A deputy chairman of Uzbekistan's Central Bank, Ulugbek Mustafaev, has complained in a letter to Prime Minister Shavkat Mirziyaev that the country suffers from a stubborn shortage of traceable funds.
RFE/RL's Uzbek Service has obtained a copy of the letter, which is dated April 10 and marked "For Official Use."
It highlights Uzbek vulnerability against the backdrop of a tightly controlled economy and a low level of confidence in the national currency and in financial institutions, prompting savers and even institutions to rely heavily on cash -- often in the form of hard currencies like the ruble or dollar.
To tackle the problem, Mustafaev recommends increasing the number of bank machines (ATMs) in the country, developing Internet banking, starting to pay at least half of salaries to employees of the "special contingent" entities electronically rather than in cash, and offering loans for items like automobiles, white goods (appliances), and other consumer products.
But a former Uzbek Finance Ministry official who now lives in Kazakhstan, Saparboi Jubaev, told RFE/RL's Uzbek Service that the problem was hard to remedy when "the cash, as we can see, does not come to the bank."
The Central Bank's proposed remedies "would be able to solve just some 10 percent of the problem if implemented," he said, and "there is no word in the letter about how to solve the remaining 90 percent of that problem."
He predicted the Uzbek government would respond with increased financial regulation, but added, "By increasing control and inspections only the problem cannot not be solved."
In his letter, central banker Mustafaev writes that a 1.5 trillion-som ($602 million) shortfall left Uzbek banks unable to pay the salaries of employees of major state-run companies and state entities.
The letter also says that as of April 1, the banks were unable to pay off some 58 billion soms (about $25 million) in pensions and 54 billion soms in salaries to "special contingent" entities, meaning Interior Ministry, National Security Service, Defense Ministry, and other crucial parts of the government.
The lack of funds, the letter says, had prompted banks to borrow around 470 billion soms (about $200 million) from "insurance funds" to pay salaries to the "special contingent," as of April 2.

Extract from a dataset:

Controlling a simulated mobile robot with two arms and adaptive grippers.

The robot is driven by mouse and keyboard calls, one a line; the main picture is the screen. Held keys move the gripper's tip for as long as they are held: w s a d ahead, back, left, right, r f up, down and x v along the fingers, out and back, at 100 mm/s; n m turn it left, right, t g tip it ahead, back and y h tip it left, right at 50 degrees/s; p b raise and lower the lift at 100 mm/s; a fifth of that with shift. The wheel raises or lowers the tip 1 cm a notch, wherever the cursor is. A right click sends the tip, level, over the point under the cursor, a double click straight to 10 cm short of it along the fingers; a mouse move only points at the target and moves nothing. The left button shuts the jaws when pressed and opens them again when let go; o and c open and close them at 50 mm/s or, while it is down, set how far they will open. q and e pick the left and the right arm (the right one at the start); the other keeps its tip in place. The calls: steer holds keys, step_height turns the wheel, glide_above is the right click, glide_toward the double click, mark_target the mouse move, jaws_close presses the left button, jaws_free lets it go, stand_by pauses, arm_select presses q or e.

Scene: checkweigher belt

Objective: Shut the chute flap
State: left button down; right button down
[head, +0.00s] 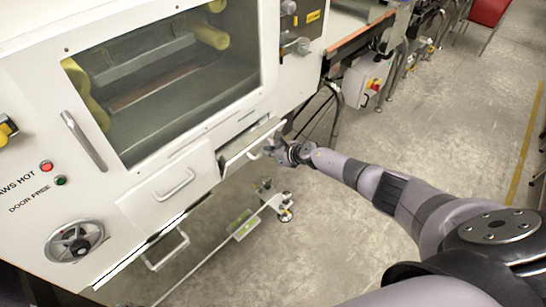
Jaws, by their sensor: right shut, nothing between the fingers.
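The chute flap (248,152) is a narrow white panel low on the right part of the white machine front. It stands tilted outward at the top, with a dark gap behind its upper edge. My right gripper (272,148) is at the right end of the flap, its fingers shut with nothing between them. Whether the fingers touch the flap, I cannot tell, as the gripper hides that end. My left gripper is not in view.
Left of the flap is a white drawer front with a handle (174,185). Above is a large window (165,75). A wheeled foot (285,208) stands below. The grey floor (340,235) around my arm is clear.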

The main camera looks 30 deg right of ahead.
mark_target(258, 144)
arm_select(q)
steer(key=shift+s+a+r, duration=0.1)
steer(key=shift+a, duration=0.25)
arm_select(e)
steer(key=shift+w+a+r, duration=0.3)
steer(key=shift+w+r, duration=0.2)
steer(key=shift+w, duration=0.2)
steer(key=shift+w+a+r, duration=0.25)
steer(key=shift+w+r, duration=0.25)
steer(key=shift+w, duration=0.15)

It is unclear what the term "insurance funds" means, but in the early 2000s, senior Uzbek officials sought to create a public wealth fund to tackle possible financial problems.
"If the cash deficiency continues through 2015 we will have to use 3 trillion soms to cover salaries to the special contingent and cotton pickers" by the end of the year, the letter says.

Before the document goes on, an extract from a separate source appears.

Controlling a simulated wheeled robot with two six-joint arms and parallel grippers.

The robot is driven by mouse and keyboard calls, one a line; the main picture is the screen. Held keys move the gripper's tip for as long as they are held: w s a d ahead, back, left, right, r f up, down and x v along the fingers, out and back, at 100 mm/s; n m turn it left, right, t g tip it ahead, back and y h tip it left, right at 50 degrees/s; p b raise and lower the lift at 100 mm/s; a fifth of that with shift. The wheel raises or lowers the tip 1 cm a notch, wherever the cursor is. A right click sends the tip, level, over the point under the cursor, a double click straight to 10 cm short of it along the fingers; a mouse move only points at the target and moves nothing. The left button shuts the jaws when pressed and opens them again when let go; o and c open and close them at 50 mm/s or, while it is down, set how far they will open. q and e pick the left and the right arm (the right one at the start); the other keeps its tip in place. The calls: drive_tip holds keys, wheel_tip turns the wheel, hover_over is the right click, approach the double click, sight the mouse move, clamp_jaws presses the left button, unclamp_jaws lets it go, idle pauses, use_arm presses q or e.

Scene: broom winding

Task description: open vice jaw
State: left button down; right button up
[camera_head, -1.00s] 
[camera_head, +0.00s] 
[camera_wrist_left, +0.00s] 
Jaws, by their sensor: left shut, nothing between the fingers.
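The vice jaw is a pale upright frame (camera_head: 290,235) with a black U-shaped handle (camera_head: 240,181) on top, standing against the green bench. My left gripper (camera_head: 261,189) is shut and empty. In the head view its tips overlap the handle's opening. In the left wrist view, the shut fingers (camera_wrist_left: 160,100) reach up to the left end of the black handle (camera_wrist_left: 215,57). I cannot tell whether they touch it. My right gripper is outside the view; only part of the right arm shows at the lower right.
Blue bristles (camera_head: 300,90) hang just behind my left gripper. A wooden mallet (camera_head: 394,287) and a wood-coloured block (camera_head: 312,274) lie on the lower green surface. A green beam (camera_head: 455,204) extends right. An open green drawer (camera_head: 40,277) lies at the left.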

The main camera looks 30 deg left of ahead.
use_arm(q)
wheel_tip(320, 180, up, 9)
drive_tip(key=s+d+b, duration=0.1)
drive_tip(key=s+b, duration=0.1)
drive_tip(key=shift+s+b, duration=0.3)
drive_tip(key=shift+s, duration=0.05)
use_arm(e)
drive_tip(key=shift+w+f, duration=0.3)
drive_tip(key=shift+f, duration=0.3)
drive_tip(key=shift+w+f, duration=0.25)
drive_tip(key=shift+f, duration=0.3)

Mustafaev blames retailers, private companies, and individual entrepreneurs for the situation, saying that they are reluctant to keep their money in banks.
Mustafaev says retailers across the country deposited 3.2 trillion soms (about $1.25 billion) less than expected in banks in January-March.

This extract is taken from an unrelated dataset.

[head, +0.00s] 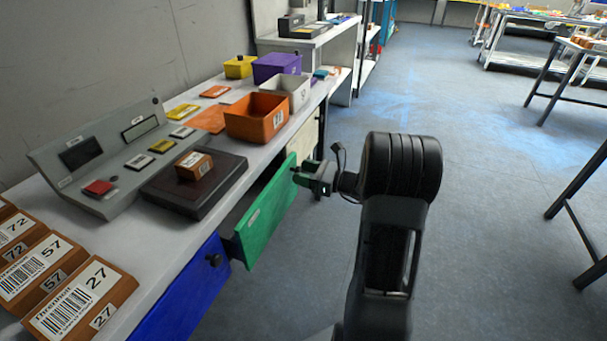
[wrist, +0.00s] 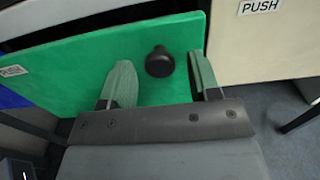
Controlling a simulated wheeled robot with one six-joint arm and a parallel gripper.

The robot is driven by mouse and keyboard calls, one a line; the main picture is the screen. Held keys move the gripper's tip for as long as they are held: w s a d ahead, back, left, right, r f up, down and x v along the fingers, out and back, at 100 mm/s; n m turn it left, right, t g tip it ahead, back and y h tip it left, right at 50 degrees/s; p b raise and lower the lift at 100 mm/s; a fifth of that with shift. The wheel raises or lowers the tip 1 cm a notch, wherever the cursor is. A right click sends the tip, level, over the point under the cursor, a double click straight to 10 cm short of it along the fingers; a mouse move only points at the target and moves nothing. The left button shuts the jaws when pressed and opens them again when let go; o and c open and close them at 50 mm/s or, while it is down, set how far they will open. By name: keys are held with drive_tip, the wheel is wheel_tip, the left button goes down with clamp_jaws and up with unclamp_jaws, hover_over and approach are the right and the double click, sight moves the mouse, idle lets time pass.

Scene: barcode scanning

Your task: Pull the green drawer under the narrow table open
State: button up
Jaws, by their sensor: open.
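The green drawer (head: 265,217) stands partly pulled out from under the narrow table (head: 150,240), with its front out past the table edge and a dark gap behind it. Its front also fills much of the wrist view (wrist: 70,65). A round black knob (wrist: 160,62) sits on that front. My gripper (head: 302,174) is at the far end of the drawer front in the head view. In the wrist view my gripper (wrist: 160,66) is open, with one finger on each side of the knob and a gap to both. The knob is not clear in the head view.
A blue drawer (head: 185,295) is on the near side and a cream drawer (head: 304,140) on the far side. An orange bin (head: 257,124), a dark pad with a small box (head: 195,166) and a grey console (head: 105,160) stand on the table. The floor to the right (head: 490,200) is clear.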

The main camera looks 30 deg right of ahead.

According to Mustafaev, new regulations regarding hard-currency transactions introduced in 2013, the sale of GM Uzbekistan cars for hard currency, and plane-ticket sales for hard currency by airlines have contributed to the problem.
Mustafaev also blames Uzbek citizens for a reluctance to pay household utility bills, adding that as of April 1 the outstanding household debt for such utilities was 6.1 trillion soms (about $2.5 billion).